Me: I'm still at work. I have to close and I still have tables.
UBPDh: You got to come get this money please.
Me: I'm probably not getting off for another 45 minutes or so. I'm not going over there this late.
UBPDh: 500 dollars. Not asking you to hang out. Just get it and go.
UBPDh: Or I can bring it to you.
Me: No. You need it worse than me anyway.
UBPDh: What about s2 tomorrow.
Me: I'm not comfortable with that.
UBPDh: I went to store and got s2 and (my roommate's S2) some stuff. (sends pic of toys).

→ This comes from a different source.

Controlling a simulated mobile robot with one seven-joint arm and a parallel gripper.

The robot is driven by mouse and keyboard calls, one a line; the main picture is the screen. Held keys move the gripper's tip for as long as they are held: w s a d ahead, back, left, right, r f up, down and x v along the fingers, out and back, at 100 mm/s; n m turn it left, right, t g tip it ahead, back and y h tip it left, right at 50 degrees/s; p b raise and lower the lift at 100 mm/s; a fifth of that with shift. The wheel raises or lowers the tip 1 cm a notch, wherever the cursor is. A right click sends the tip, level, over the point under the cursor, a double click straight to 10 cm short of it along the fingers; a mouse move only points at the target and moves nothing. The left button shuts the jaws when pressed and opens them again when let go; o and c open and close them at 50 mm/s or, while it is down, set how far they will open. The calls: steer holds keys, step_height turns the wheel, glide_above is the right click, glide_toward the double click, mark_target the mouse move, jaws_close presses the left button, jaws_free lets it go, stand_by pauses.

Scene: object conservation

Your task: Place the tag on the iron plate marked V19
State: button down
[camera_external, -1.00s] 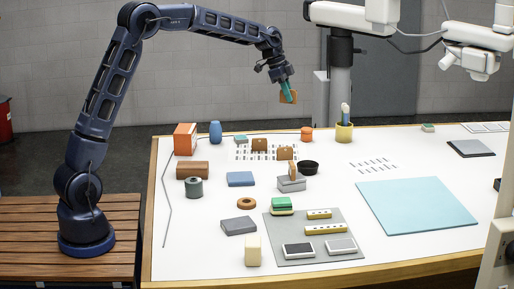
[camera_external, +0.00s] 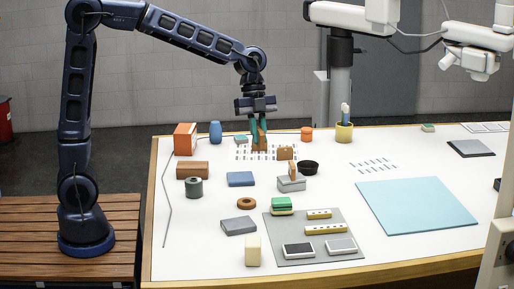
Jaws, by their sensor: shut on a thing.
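Small brown pieces stand on the white table. One (camera_external: 285,153) is upright on the marked white patch, and another (camera_external: 293,171) stands in a grey block (camera_external: 291,185). My gripper (camera_external: 259,138) points down at the left part of the marked patch, its teal fingers shut on a brown piece (camera_external: 260,145). The held piece overlaps the place where another brown piece stood, so I cannot tell the two apart or whether they touch. No V19 mark is readable, and I cannot tell which piece is the tag or the iron plate.
An orange box (camera_external: 185,139), a blue vase (camera_external: 216,132) and an orange cylinder (camera_external: 306,134) stand behind or beside the patch. A pale blue mat (camera_external: 415,205) lies empty at right.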

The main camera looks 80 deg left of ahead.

Me: Don't spend all your money.
UBPDh: Paid my rent. child support
UBPDh: It's not mine.
Me: Well, then I definitely don't want it. That sounds shady.

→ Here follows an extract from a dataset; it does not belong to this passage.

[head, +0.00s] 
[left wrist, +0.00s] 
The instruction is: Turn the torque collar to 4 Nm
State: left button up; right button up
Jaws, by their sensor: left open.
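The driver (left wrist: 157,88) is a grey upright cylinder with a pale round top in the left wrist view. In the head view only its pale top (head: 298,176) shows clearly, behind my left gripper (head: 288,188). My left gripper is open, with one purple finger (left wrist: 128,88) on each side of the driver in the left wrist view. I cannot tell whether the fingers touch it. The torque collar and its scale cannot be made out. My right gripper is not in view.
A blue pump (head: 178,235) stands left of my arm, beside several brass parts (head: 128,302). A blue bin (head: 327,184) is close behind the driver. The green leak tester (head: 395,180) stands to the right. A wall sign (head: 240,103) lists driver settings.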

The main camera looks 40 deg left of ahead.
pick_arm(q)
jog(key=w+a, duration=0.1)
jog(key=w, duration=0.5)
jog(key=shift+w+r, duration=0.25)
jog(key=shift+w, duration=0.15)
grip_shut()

UBPDh: God is an awesome God. Jeremiah 29:11. It's good money.
Me: Whose good money is it then.
UBPDh: (sends another pic of toys) I got this for s2 and (my roommate's s2)
UBPDh: If I need the money worse than you then why you working extra. I'm just wanting to see our son and get caught up on lost time. Whatever you feel comfortable with. I just wouldn't do you like that. If you hadn't saw him in a long time I would let you see him anytime or watch him. What about I go to work then when you get done with your first shift tomorrow bring him over. And it's the govt's money.
UBPDh: Why are you not comfortable.
Me: I don't judge my decisions by what you would do. Im very cautious about what I do because I don't want there to be any chance of s2 coming under the radar of cps.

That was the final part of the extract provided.